Por Acórdão de 19 de Julho de 2012, o Tribunal de Segunda Instância (TSI) rejeitou o recurso com fundamento na irrecorribilidade contenciosa do acto administrativo recorrido.
Inconformada, interpõe A recurso jurisdicional para o Tribunal de Última Instância (TUI).
Termina a respectiva alegação com a formulação das seguintes conclusões úteis:
   - O Tribunal a quo estava adstrito a percorrer um iter cognitivo próprio inerente ao tipo de recurso contencioso que lhe tinha sido dirigido, iter cognitivo que se furtou a percorrer com remissão global para a fundamentação do acórdão do V. TUI no processo de Recurso Jurisdicional no. 22/2012, relativo a suspensão de eficácia do acto recorrido.
   - Mas o tribunal a quo está obrigado indagar o conteúdo material do acto recorrido e não apenas averiguar indícios formais, o tribunal a quo está adstrito do ponto de vista material, substantivo a averiguar a irrecorribilidade do acto com fundamento em normas jurídicas expressas.
  - O acórdão em crise padece de nulidade por absoluta falta de pronúncia sobre a matéria objecto do recurso contencioso interposto pela recorrente que fundamentando a recorribilidade do acto administrativo de execução de julgado, arguiu a nulidade do mesmo com fundamento nas seguintes normas jurídicas materiais e processuais administrativas, insítas nos artigos no. 138° no. 4 do CPA e 184°, no. 3 do CPCA conjugados com o artigo no. 122°, n. 2, alínea c) , d) e i) do CPA.

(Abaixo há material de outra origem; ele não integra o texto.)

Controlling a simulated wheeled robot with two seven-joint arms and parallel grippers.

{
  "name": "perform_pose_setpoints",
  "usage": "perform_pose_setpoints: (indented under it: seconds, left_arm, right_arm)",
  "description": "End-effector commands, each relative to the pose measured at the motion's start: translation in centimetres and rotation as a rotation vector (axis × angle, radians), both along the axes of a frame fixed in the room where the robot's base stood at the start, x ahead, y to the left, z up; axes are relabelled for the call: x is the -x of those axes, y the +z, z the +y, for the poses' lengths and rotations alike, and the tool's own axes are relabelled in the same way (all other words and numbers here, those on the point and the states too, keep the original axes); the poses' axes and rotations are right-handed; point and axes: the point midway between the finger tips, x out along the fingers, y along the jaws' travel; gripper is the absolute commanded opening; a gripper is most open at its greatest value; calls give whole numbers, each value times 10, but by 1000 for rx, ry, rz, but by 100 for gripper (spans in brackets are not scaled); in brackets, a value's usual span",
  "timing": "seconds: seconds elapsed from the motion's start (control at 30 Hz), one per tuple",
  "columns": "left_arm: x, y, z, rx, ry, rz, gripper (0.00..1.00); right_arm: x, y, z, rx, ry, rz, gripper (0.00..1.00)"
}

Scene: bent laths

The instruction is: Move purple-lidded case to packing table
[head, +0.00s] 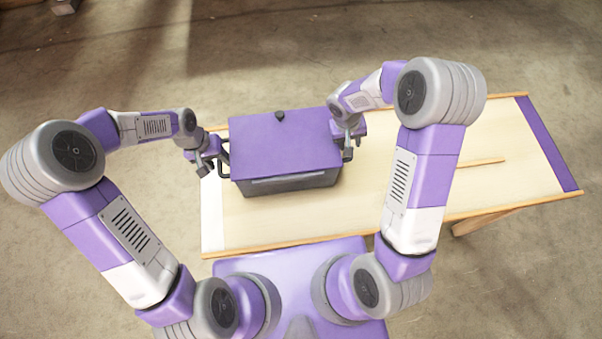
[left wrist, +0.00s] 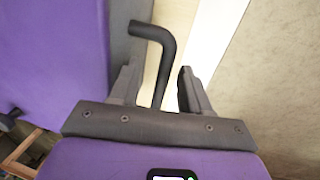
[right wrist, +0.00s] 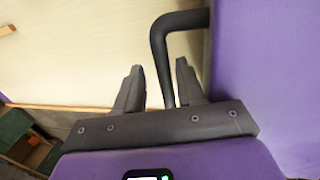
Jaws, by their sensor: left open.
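The purple-lidded case (head: 285,145) stands on the pale table (head: 300,222), towards its left end. It has a dark grey body, a small dark knob at the far edge of the lid, and a bent dark handle on each side. My left gripper (head: 204,163) is at the left side; its parted fingers straddle the left handle (left wrist: 165,50) in the left wrist view. My right gripper (head: 347,147) is at the right side; its parted fingers straddle the right handle (right wrist: 160,50) in the right wrist view. Neither gripper appears clamped on its handle.
The table has a white strip (head: 213,212) at its left end and a purple strip (head: 548,145) at its right end. A thin wooden strip (head: 482,162) lies on the right half, otherwise bare. Concrete floor surrounds the table. A green-topped object (right wrist: 14,126) shows in the right wrist view.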

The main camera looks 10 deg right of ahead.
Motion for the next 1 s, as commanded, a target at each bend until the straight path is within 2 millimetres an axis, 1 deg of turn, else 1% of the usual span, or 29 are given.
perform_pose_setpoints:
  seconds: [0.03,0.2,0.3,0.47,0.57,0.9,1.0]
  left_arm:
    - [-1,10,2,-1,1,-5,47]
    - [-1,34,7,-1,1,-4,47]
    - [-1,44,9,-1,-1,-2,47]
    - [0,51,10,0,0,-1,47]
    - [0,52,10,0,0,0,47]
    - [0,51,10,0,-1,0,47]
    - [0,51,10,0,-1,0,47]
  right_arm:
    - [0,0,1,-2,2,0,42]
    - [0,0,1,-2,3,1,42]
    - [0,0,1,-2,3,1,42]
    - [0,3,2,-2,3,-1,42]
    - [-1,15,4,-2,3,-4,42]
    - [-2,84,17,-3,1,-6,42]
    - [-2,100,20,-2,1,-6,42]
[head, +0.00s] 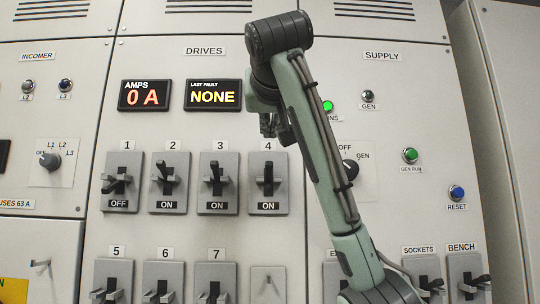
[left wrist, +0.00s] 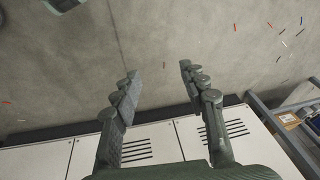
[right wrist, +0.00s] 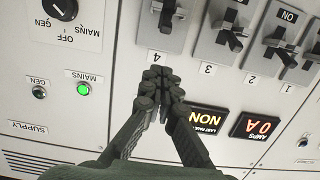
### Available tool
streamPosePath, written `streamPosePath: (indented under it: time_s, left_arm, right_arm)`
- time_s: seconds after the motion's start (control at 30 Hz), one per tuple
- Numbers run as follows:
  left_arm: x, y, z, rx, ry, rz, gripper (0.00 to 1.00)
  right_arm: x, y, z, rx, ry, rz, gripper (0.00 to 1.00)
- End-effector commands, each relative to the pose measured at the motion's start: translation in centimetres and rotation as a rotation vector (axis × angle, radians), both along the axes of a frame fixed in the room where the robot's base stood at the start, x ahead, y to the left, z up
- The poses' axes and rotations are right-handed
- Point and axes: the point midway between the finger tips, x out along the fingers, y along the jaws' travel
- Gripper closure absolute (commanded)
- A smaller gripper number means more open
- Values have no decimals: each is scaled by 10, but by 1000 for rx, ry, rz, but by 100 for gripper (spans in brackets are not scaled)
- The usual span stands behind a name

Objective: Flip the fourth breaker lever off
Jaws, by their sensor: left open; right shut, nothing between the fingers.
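The fourth breaker (head: 268,183) is in the upper row of the drives panel, its black lever up and its label reading ON. In the right wrist view the breaker (right wrist: 180,38) is at the top, partly cut off by the frame edge. My right gripper (head: 268,124) is shut and empty, in front of the panel just above the number 4 plate. Its fingertips (right wrist: 160,82) show near that plate; I cannot tell whether they touch the panel. My left gripper (left wrist: 158,75) is open and empty, seen only in its wrist view.
Breaker 1 (head: 122,182) reads OFF; breakers 2 (head: 169,183) and 3 (head: 218,183) read ON. Breaker 7 (head: 214,282) is in the row below. The displays read 0 A (head: 143,95) and NONE (head: 212,95). My right arm covers part of the supply panel.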

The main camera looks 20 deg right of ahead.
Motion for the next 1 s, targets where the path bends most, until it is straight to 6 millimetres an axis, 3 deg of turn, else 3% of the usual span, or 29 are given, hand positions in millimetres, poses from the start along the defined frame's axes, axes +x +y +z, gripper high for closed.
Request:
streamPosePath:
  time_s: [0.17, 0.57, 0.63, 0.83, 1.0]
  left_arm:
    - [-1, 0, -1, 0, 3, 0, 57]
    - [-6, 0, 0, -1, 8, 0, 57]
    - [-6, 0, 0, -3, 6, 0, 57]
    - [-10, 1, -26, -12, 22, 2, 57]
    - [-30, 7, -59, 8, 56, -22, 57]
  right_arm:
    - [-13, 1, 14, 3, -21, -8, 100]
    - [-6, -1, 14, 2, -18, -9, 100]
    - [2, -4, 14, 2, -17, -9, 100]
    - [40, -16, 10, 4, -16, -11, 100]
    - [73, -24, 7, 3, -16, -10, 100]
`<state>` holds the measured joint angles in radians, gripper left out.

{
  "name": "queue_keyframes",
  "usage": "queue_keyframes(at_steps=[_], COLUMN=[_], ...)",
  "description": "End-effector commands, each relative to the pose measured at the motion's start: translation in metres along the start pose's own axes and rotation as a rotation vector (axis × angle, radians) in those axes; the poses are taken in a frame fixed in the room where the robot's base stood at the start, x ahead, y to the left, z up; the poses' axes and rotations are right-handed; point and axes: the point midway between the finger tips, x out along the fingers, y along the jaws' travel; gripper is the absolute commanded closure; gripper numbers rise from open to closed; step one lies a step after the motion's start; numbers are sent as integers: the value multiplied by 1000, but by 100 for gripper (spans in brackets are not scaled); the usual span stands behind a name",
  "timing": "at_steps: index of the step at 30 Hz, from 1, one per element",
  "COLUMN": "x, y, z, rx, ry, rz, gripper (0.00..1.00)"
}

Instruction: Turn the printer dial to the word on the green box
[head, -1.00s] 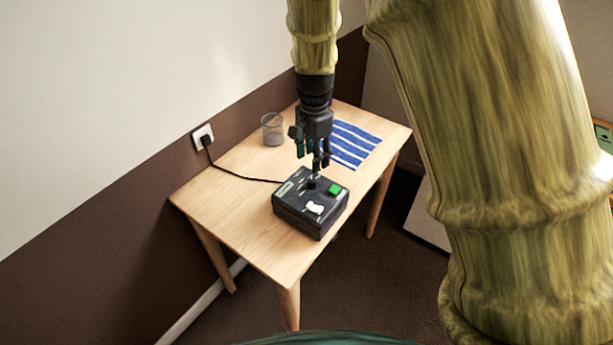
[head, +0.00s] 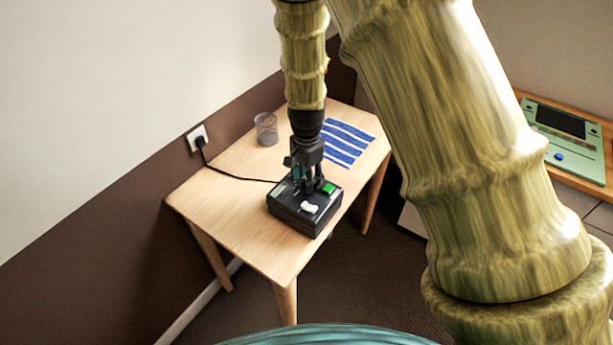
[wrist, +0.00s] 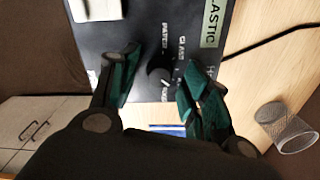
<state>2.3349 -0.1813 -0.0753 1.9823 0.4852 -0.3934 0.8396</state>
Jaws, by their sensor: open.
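My gripper (head: 314,188) is pointed down over the device. In the wrist view my gripper (wrist: 160,64) is open, with one finger on each side of the dial. I cannot tell where the dial points or whether the fingers touch it.
A wire mesh cup (head: 266,130) and a blue-and-white striped cloth (head: 345,142) lie behind the device. A black cord runs to a wall socket (head: 198,138). A pale green console (head: 567,140) with a dark screen stands on another surface at right. The table's front left is clear.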

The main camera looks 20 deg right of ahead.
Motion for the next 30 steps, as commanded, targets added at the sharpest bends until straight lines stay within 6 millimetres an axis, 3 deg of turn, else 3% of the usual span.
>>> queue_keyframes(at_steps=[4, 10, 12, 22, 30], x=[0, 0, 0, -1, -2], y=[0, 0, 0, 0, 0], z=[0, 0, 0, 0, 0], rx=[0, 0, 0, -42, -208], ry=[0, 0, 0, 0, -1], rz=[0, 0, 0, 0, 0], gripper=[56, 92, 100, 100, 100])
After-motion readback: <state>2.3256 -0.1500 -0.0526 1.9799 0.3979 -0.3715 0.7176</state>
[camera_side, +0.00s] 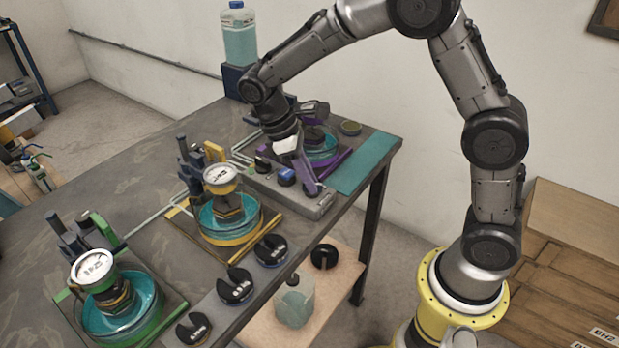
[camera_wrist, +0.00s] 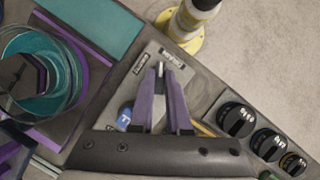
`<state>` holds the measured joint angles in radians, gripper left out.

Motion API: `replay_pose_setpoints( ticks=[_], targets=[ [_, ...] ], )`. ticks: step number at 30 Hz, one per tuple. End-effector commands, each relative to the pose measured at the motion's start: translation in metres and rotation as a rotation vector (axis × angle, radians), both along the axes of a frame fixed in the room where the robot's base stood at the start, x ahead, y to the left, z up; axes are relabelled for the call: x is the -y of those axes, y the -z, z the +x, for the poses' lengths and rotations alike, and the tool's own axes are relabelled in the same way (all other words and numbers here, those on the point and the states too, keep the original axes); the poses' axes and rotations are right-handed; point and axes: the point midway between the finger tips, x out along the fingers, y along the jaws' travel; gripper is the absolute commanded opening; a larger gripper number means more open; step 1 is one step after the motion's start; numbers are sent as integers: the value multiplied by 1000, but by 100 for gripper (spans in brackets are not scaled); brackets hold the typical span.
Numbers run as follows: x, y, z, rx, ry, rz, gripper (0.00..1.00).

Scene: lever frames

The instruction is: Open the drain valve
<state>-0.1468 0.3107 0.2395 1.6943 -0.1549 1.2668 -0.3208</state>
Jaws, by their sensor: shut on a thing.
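A grey valve panel (camera_side: 318,209) lies on the bench near its right end. It also shows in the wrist view (camera_wrist: 146,62), with small labels too blurred to read surely. My gripper (camera_side: 312,186) is low over the panel's right part. In the wrist view my gripper's purple fingers (camera_wrist: 161,88) are close together around a thin pale lever (camera_wrist: 160,68), which I take to be the drain valve's handle; its tip shows between them. The fingers hide most of the lever and its base. A blue knob (camera_side: 286,176) sits left of the fingers, and it shows in the wrist view (camera_wrist: 125,118).
A purple-framed teal basin (camera_side: 322,152) stands just behind the panel. A yellow-framed basin with a gauge (camera_side: 221,178) and a green-framed one (camera_side: 95,270) stand to the left. Several black slotted weights (camera_side: 270,249) line the front edge. A teal mat (camera_side: 366,163) lies at the right.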

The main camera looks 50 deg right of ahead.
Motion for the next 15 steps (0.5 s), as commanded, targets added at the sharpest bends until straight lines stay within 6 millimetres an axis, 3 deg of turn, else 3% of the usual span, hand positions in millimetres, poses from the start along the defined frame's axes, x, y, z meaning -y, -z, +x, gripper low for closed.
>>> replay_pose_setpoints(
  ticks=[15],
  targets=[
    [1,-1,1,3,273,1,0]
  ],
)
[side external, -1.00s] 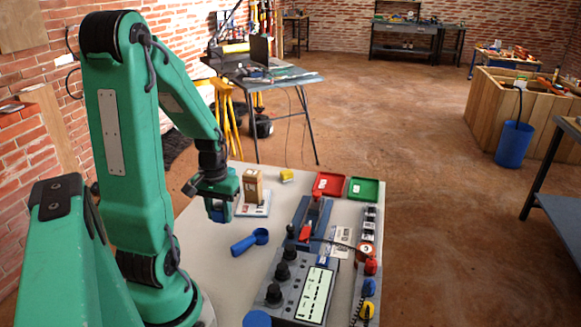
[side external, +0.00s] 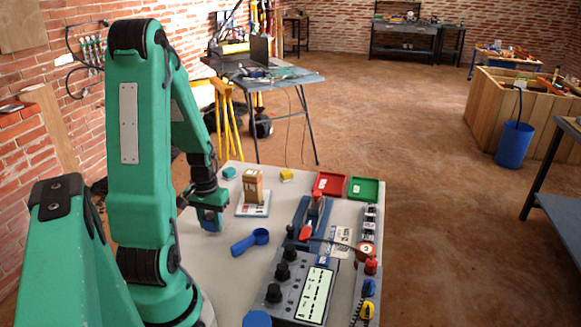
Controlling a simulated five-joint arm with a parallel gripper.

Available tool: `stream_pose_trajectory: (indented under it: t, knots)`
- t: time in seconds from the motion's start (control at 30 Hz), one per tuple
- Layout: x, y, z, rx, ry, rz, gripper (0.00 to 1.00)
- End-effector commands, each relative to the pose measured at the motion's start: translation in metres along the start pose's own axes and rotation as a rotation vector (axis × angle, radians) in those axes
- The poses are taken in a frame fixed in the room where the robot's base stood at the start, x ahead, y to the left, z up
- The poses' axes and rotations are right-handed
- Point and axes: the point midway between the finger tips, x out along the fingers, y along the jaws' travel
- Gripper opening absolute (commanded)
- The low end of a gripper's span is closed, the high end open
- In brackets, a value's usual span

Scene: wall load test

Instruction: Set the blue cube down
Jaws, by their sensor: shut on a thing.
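My gripper (side external: 209,221) is at the left part of the table, pointing down and shut on the blue cube (side external: 211,225). Only a small part of the cube shows between the jaws; the rest is hidden by them. The gripper is low, close to the grey tabletop (side external: 232,285). Whether the cube touches the table cannot be told from this view.
A brown block (side external: 253,185) stands on a white plate (side external: 253,211) just right of the gripper. A teal block (side external: 229,172) and yellow block (side external: 287,174) sit behind. A control box (side external: 297,284) stands at right.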

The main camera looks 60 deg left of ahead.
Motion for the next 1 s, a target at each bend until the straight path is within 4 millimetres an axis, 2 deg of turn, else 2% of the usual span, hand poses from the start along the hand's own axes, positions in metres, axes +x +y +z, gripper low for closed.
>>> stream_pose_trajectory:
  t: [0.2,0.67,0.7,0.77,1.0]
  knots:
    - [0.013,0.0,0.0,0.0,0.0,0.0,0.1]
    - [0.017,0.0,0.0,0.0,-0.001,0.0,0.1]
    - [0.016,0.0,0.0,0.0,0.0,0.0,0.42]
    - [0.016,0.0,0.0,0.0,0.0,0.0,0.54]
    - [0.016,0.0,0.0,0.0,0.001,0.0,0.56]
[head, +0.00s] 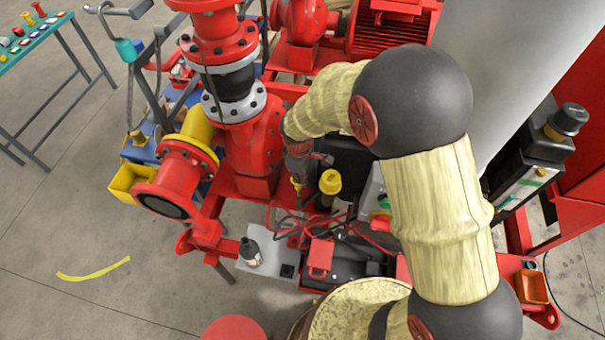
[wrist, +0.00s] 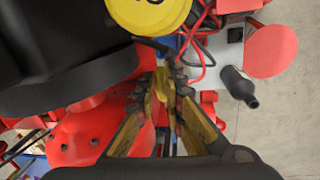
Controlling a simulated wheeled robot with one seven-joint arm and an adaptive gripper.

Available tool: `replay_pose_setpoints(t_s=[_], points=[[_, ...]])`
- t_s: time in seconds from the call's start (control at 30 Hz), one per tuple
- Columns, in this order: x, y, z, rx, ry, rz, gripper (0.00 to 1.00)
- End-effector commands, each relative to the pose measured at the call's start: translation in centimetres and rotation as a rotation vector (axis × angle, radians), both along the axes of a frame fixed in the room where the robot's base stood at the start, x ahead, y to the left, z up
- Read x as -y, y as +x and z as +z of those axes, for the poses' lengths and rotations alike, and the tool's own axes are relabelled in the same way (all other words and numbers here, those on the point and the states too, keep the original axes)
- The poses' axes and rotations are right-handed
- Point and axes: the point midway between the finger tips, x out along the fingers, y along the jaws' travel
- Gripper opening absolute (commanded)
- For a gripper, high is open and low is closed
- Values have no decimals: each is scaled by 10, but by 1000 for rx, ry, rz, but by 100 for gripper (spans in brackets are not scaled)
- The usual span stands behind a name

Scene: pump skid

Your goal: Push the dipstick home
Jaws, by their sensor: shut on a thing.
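My gripper (head: 296,174) points down between the red pump body and the black engine block. In the wrist view its two fingers (wrist: 165,92) come together on a small yellow piece, the dipstick's handle (wrist: 162,82). A little of the yellow handle (head: 297,186) also shows below the fingers in the head view. The dipstick's lower part and the mouth of its tube are hidden by the fingers and cables, so I cannot tell how deep it sits.
A yellow filler cap (head: 330,182) stands close to the right of the gripper. Red and black cables (head: 318,222) run just below. A dark bottle (head: 250,252) stands on a grey plate. The red pump (head: 252,150) is close on the left. Open floor lies farther left.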

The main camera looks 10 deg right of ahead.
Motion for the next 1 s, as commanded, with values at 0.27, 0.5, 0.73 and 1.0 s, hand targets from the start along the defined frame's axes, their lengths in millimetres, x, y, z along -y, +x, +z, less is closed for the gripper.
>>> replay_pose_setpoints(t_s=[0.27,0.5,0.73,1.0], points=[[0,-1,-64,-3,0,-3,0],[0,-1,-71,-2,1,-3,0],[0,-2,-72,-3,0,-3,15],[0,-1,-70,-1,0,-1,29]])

  - É igualmente nulo, por falta absoluta de fundamentação, ao fazer remissão global - sem produzir fundamentação própria e específica de um processo de contencioso de anulação - para a fundamentação produzida em acórdão jurisdicional de recurso de providência cautelar de suspensão de eficácia de acto administrativo, na qual o tribunal apenas recorre a prova meramente formal e indiciária.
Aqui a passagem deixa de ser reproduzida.